Foto: Linha 031, Aju-S. Cristóvão |
Quem, em juízo perfeito, teve a ideia nada genial de colocar um ponto de ônibus em frente a um motel? Isso ninguém há de saber. O que fica claro, no entanto, é que é o pior lugar do mundo para os clientes do motel que queiram discrição e agilidade na entrada/saída. Para o proprietário, deve ser bom visto que os pobres que não tiverem automóvel próprio podem esperar umas duas horas, em média, para um mero sexo rápido e depois passar pela humilhação de esperar mais duas horas à porta do motel para ir embora. Pode parecer impensável e impraticável, mas há quem se arrisque nisso.
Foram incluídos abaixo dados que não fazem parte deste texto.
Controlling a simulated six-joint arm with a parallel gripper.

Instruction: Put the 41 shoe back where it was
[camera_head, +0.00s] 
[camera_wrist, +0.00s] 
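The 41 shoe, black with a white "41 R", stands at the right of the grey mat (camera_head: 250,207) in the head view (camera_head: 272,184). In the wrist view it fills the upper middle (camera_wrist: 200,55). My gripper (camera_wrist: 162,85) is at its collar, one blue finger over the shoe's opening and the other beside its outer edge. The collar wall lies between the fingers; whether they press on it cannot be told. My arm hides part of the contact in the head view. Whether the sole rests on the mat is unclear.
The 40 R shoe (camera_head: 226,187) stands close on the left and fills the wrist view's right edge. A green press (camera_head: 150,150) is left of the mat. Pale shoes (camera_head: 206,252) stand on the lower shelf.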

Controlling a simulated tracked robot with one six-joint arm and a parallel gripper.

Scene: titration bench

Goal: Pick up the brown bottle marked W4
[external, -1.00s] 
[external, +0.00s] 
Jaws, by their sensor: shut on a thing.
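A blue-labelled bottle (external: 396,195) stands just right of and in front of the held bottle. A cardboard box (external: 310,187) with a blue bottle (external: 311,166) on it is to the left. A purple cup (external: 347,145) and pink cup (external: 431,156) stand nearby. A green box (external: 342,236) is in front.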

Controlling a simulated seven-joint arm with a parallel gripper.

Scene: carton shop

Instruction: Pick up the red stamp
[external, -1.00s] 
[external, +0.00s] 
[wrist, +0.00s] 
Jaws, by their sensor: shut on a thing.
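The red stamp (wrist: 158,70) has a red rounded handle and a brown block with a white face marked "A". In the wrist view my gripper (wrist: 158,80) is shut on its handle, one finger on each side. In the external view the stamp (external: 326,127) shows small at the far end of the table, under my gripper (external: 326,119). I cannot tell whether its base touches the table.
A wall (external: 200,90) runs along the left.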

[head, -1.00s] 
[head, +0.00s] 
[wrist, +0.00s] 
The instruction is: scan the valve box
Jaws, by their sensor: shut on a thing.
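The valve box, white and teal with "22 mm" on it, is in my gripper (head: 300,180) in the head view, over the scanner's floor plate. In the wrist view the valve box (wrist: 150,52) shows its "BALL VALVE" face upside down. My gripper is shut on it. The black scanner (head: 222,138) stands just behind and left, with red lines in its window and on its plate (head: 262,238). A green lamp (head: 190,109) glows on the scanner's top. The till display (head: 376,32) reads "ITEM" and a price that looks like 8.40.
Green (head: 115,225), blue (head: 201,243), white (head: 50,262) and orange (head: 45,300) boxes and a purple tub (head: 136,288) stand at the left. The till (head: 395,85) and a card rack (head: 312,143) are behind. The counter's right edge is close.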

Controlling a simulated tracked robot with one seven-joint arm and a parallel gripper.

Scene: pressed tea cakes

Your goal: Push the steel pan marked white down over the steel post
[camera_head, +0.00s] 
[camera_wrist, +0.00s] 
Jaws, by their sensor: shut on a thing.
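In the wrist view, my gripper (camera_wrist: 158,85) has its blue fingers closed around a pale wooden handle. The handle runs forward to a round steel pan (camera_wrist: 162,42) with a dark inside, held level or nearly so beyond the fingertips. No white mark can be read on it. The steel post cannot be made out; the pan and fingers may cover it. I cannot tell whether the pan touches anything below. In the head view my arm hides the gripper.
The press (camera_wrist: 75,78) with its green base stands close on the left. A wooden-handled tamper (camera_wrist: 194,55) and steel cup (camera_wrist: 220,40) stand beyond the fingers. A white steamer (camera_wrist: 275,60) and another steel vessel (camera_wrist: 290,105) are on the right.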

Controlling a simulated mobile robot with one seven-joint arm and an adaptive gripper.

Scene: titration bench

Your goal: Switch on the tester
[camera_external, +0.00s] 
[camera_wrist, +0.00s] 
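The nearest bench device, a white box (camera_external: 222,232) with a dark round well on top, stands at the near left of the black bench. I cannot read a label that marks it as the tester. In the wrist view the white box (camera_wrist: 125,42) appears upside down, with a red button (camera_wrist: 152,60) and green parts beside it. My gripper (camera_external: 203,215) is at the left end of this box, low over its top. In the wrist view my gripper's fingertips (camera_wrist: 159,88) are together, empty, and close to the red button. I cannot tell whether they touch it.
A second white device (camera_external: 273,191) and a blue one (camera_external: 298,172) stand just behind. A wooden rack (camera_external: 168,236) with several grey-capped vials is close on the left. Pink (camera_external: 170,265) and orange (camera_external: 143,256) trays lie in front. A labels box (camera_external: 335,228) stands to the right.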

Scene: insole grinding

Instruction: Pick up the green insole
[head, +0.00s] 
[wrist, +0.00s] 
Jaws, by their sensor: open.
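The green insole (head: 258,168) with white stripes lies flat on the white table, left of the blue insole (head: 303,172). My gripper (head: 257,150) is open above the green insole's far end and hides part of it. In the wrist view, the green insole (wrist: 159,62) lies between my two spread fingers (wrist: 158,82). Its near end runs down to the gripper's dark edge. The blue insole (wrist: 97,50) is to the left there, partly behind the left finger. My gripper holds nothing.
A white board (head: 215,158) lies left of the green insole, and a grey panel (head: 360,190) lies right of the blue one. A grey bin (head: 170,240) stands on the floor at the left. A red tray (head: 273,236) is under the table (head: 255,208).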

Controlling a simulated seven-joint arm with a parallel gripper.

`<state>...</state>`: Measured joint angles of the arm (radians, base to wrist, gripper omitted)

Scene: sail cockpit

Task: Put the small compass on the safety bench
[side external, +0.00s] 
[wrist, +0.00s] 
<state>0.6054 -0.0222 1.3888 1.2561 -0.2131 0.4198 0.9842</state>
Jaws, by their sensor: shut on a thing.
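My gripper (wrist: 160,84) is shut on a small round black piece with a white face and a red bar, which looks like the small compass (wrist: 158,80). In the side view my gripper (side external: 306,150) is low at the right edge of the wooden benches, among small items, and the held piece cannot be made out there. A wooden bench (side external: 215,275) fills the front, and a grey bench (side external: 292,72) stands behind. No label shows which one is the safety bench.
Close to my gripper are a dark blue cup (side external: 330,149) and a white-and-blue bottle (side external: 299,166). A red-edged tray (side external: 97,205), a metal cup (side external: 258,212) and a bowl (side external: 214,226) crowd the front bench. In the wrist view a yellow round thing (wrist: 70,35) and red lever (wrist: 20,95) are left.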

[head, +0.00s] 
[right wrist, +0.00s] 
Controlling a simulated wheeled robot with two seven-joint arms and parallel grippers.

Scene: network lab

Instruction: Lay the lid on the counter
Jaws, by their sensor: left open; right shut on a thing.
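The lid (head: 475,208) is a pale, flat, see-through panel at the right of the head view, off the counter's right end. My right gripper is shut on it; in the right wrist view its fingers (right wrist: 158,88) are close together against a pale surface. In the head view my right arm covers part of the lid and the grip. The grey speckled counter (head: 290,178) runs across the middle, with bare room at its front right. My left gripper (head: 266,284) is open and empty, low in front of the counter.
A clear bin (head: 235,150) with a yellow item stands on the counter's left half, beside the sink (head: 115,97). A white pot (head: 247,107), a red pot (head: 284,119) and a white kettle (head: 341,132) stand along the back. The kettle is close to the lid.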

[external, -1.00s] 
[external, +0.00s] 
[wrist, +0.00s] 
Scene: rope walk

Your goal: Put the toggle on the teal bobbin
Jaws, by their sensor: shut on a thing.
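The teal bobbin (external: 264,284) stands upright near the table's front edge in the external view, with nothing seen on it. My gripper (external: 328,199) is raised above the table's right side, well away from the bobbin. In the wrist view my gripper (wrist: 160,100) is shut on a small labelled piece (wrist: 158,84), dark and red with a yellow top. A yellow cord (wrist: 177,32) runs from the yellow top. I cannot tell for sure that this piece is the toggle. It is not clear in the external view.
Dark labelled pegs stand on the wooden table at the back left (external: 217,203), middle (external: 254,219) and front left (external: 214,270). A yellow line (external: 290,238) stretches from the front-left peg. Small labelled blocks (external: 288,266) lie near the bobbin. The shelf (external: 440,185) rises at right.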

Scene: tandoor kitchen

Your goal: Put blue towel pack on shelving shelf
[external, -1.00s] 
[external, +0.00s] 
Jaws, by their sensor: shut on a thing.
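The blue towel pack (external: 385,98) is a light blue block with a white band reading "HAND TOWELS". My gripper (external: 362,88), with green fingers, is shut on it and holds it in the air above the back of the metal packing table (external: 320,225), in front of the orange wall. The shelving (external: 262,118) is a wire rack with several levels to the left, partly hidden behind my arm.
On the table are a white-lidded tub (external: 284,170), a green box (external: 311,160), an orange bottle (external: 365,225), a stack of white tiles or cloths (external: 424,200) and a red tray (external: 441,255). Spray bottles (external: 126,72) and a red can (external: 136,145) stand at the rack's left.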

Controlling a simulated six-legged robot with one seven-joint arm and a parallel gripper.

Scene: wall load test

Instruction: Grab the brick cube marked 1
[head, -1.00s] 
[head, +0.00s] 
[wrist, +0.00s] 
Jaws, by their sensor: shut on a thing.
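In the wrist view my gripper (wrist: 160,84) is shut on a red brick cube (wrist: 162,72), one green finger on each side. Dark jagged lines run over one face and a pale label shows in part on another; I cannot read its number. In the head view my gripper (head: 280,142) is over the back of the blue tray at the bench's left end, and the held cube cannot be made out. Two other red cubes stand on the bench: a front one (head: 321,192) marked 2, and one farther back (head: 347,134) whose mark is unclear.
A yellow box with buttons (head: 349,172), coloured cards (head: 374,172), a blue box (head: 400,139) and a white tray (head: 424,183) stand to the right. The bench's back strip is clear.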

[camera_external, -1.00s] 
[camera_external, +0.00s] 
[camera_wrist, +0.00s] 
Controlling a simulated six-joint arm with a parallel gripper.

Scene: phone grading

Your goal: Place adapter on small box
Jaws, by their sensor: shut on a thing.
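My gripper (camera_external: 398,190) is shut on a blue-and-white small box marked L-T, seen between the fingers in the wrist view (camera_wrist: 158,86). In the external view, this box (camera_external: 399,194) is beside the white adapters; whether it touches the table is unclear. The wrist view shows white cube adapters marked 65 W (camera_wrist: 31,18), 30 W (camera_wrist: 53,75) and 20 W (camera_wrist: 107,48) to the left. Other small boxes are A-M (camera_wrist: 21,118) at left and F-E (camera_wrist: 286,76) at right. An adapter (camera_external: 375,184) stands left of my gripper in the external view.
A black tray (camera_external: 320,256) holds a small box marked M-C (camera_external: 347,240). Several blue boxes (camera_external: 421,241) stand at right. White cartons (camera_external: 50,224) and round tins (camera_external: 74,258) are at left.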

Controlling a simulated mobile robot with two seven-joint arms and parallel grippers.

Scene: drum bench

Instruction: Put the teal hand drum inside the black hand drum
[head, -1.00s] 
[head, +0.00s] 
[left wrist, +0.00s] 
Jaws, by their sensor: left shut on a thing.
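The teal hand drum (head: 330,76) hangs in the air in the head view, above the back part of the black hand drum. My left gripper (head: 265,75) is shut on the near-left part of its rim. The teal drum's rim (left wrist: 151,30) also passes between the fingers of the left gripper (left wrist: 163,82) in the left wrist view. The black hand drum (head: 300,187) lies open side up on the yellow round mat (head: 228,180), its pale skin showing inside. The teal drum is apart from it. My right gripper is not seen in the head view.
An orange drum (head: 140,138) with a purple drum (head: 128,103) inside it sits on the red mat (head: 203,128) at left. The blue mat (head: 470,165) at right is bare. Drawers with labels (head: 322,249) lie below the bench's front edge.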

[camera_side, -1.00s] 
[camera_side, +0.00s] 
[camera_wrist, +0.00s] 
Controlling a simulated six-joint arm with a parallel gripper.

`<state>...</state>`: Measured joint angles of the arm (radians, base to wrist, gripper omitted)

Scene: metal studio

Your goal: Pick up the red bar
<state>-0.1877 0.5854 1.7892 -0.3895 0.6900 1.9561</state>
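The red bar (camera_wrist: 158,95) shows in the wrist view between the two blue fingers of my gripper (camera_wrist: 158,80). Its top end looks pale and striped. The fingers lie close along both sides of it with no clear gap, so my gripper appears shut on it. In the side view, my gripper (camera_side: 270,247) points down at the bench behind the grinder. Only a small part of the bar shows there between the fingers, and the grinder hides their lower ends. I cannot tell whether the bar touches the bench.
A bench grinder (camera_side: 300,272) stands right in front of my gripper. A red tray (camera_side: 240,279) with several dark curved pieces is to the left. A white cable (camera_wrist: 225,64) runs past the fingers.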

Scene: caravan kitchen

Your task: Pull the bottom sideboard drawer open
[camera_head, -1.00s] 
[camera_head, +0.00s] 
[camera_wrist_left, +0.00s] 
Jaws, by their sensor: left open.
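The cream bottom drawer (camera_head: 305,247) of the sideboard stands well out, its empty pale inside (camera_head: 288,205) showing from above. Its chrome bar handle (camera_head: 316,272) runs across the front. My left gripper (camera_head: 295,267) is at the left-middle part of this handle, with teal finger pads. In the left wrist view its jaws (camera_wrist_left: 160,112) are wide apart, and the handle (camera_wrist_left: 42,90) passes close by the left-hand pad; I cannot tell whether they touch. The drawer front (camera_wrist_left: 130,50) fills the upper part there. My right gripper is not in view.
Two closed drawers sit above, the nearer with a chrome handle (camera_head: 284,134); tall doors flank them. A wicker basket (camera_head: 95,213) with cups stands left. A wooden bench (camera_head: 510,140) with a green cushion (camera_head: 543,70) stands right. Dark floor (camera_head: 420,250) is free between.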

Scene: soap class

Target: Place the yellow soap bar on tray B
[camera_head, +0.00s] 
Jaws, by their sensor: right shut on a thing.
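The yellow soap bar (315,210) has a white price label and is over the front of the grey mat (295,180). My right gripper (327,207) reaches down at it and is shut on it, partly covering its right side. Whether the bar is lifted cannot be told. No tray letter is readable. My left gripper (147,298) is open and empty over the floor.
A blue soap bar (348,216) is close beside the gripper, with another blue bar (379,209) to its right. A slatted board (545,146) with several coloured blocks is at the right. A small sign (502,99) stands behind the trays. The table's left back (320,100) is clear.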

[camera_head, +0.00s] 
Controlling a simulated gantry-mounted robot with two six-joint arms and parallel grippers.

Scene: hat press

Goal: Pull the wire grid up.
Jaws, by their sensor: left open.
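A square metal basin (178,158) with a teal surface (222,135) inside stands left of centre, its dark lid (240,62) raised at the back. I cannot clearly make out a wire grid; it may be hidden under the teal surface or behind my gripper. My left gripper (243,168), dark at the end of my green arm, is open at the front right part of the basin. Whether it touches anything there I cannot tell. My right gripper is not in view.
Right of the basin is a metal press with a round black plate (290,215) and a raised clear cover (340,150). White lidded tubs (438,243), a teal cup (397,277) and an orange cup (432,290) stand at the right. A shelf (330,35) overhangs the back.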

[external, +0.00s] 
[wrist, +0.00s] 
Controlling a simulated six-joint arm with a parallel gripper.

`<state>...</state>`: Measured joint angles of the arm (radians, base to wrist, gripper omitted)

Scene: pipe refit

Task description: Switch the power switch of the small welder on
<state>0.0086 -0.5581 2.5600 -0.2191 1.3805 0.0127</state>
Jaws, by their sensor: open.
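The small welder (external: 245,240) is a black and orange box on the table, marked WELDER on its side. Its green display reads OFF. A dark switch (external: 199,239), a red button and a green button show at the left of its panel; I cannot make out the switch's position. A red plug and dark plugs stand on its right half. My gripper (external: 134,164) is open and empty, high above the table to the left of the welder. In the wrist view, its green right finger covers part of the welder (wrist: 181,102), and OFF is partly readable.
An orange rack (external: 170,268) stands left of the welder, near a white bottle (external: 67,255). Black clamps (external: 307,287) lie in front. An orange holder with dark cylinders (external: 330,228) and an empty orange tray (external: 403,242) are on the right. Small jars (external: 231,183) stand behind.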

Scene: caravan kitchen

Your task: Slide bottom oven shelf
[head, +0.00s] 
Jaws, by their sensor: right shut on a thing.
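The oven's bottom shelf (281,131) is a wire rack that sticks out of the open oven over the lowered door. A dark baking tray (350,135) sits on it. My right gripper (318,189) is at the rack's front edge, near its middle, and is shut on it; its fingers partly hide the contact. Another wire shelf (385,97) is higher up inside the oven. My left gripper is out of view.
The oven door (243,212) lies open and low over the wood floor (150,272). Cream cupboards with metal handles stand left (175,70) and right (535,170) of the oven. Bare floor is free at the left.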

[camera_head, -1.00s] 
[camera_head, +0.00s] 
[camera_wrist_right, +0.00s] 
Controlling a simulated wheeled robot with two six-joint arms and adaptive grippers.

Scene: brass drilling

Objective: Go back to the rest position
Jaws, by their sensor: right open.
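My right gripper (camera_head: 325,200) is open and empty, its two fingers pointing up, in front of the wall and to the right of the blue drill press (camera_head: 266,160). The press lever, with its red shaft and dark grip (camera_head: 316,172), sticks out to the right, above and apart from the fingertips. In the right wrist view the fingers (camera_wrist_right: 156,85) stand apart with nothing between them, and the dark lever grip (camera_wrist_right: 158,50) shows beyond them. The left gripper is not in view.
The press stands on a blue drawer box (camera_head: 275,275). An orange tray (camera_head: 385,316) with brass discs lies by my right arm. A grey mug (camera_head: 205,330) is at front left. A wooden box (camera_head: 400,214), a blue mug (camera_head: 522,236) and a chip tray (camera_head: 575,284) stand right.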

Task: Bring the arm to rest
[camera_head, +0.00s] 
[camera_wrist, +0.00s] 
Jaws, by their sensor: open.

É peculiar, de mal gosto e pode até ser divertido ter um ponto em frente a um motel.
Não detive-me muito nesse "detalhe" de percurso por que alguns pontos de reflexão martelavam em meu rosto impassível - agora nem tanto. A chuva causou muitos estragos, como sempre ocorre em cidades sem um sistema eficiente de esgoto, muitos ficaram ilhados em suas casas e como o problema só atinge os pobres os governos pouco fazem para melhorar - e o povo pouco busca soluções.
Acabei minha pequena viagem ainda mais intrigado do que quando comecei. Pensar é o trabalho mais difícil do mundo e dele origina-se a insatisfação, a revolta e as buscas incansáveis.
Tenho medo de pensar e, no entanto, quando me dou conta, já estou pensando intensamente a um bom tempo - e aí não tem mais jeito.